Against a background of consistently low inflation and consistent growth, the Chancellor has made stability his key message for the 2004 Budget, a sentiment many in business would welcome, particularly in terms of tax law.

However, the many press releases and consultation documents issued on Budget day, coupled with the promised merging of the Inland Revenue with Customs and Excise, may spawn a new raft of tax legislation when the Finance Bill is published. This Chancellor does not have a natural inclination towards tax simplification.

Small enterprises may take some heart from his reaffirmation that encouraging enterprise, innovation and productivity is at the heart of the Government's agenda, with promised benefits to 3.8 million small UK enterprises.

Other entrepreneurs may be disheartened by the anti-avoidance measures designed to close some of the benefits that arose when the Chancellor first encouraged small businesses to incorporate as limited companies and allowed them to extract profits tax-efficiently by way of dividends. We consider that the Chancellor should have waited for at least another two years before tinkering with a corporation tax change he himself introduced; ie, the zero per cent tax rate on the first £10,000 of a company's profits.

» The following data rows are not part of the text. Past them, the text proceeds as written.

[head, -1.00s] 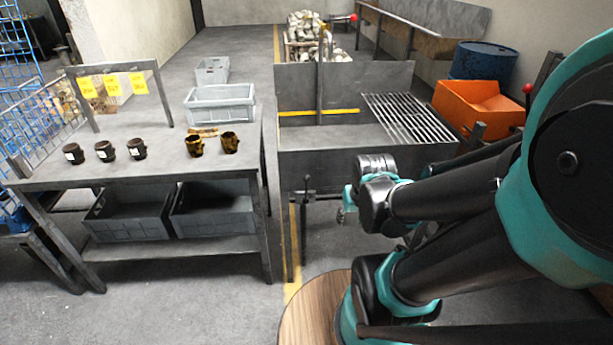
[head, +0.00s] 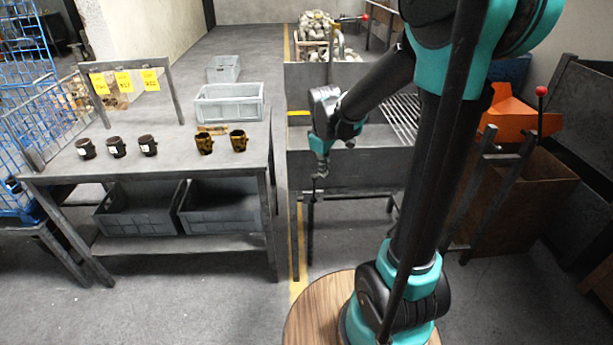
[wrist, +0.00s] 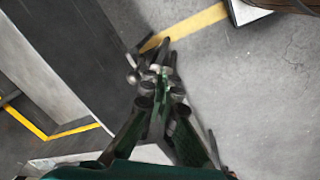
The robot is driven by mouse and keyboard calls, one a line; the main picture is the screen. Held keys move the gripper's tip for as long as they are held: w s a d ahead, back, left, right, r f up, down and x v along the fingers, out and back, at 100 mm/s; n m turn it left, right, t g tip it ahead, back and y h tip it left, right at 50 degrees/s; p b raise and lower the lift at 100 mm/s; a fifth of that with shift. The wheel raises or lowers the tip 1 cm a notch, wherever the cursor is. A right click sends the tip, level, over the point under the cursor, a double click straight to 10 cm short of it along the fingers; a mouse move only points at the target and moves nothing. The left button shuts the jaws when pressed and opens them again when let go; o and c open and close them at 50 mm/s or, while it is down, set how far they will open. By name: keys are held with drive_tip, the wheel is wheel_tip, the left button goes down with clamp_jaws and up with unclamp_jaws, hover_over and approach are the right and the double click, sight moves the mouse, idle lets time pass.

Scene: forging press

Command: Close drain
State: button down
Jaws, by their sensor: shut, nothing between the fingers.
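The grey metal quench tank (head: 350,170) stands right of the work table. A dark upright drain fitting (head: 310,215) shows at its front left, just below my gripper (head: 318,180). My gripper points down outside the tank's front wall, its fingers shut and empty. In the wrist view my gripper (wrist: 163,72) is over the floor beside the tank's rim (wrist: 65,70). Small dark and metallic parts, perhaps the drain handle (wrist: 146,42), show by the fingertips. Whether they touch the fingers, and how the handle is set, I cannot tell.
The work table (head: 180,168) with several dark mugs and cups stands close on the left. An orange bin (head: 512,120) and a rack with a red-knobbed lever (head: 541,91) stand on the right. A yellow floor line (head: 294,235) runs between table and tank.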

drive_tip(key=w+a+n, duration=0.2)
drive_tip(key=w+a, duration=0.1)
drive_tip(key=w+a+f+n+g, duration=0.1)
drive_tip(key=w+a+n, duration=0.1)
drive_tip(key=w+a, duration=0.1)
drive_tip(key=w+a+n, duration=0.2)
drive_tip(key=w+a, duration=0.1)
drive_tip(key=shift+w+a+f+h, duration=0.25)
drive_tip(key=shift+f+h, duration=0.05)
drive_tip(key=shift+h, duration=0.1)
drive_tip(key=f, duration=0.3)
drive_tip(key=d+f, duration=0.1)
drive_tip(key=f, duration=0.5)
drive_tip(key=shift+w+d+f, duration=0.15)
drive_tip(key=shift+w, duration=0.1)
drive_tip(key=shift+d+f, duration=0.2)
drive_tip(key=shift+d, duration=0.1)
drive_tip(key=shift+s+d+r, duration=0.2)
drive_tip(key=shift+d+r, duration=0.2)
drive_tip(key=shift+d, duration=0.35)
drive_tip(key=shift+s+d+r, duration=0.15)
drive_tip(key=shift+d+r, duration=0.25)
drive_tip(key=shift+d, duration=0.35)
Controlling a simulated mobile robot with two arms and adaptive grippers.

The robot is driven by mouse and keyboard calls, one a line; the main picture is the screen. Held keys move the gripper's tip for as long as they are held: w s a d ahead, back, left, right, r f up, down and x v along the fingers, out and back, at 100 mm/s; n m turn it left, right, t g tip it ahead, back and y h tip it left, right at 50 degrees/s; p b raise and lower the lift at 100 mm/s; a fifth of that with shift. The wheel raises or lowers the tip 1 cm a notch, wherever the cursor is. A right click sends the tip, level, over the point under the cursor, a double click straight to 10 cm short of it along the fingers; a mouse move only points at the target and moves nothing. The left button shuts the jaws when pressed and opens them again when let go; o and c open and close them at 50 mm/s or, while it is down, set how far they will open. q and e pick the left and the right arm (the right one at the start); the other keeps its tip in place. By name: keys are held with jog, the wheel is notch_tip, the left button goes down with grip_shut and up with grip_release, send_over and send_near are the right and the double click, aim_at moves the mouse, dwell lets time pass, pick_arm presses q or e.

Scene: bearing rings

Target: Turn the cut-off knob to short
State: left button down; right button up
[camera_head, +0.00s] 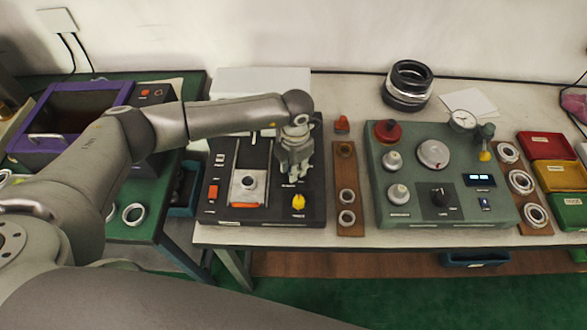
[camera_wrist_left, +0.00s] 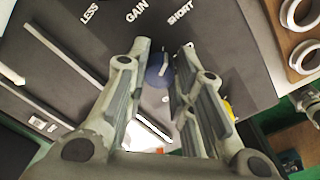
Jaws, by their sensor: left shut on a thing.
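My left gripper (camera_head: 292,176) reaches down onto the right part of the black control panel (camera_head: 270,214). In the left wrist view, a blue round knob (camera_wrist_left: 158,72) with a pale pointer line sits between the fingertips of this gripper (camera_wrist_left: 164,52), which is shut on it. White words, which look like LESS, GAIN and SHORT, are printed beyond the knob. The pointer leans slightly right of straight up in that view. In the head view the fingers hide the knob. My right gripper is not in view.
A yellow knob (camera_head: 299,202) sits just in front of the gripper on the same panel. A purple bin (camera_head: 119,97) stands left.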

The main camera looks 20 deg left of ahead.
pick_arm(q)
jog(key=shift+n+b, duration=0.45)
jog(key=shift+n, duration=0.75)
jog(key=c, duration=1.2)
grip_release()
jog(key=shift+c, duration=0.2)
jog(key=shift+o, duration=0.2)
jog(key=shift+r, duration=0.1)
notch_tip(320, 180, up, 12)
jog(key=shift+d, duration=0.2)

The Chancellor has also decided that he must act to curtail the more aggressive so-called tax avoidance products marketed by investment banks, law firms and accounting firms. These measures are designed to reduce the more innovative tax planning products which the Inland Revenue consider to have no real commercial substance. They are no longer willing to await the submission of companies' corporation tax computations to review these products, and they expect to receive prior notice when the products have been sold.

Although the Inland Revenue's response may be understandable, these products are often created by our complex tax legislation. The Chancellor appears not to be willing to simplify business taxation and he should not be surprised that businesses obtain advice on how to minimise their liabilities. It would be pleasing to see tax simplification and lower tax rates on business income which would themselves reduce the incentive to undertake aggressive tax planning schemes.

One of the most eagerly awaited aspects of this Budget was announcement of more details about the promised new vehicle for investing in commercial and residential let property. The new vehicle, now referred to as a Property Investment Fund (PIF), is not yet fully developed, and the consultation document does not put forward a preferred option, although the US Real Estate Investment Trust is clearly the main yardstick. Those entrepreneurs promoting property funds which now typically are structured as limited companies or, more tax efficiently, as limited partnerships, will be encouraged by the possibilities for raising equity finance for property development and investment in a specially designed tax-efficient vehicle with a specially tailored commercial and legal structure. There will be a degree of disappointment that the Chancellor has not "come off the pot" and been willing to say what the Inland Revenue would accept as the tax cost of converting to a PIF; surely it is worthwhile being generous to the industry on this matter if it is intended to ensure that a significant market is created for additional equity investment in both residential and commercial property.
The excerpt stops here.